--- Information shown ---
— Begin —

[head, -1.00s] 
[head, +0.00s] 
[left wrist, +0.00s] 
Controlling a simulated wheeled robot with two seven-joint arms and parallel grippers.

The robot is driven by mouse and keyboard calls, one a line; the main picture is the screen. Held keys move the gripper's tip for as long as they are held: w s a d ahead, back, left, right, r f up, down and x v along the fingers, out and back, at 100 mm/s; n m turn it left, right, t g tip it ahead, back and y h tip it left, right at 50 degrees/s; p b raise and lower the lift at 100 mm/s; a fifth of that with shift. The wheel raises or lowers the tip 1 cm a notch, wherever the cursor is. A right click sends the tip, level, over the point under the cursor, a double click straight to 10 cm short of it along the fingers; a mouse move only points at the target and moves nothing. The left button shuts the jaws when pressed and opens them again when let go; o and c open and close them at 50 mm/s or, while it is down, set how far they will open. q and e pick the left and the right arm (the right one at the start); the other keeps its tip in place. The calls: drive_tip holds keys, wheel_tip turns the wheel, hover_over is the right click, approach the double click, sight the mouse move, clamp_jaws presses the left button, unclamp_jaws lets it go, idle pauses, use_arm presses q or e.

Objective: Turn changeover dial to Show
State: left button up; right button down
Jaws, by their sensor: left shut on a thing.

— End —

--- Requirements ---
Find every line with "down" in the listing and state how many there are, nothing else.

--- Expected output ---
2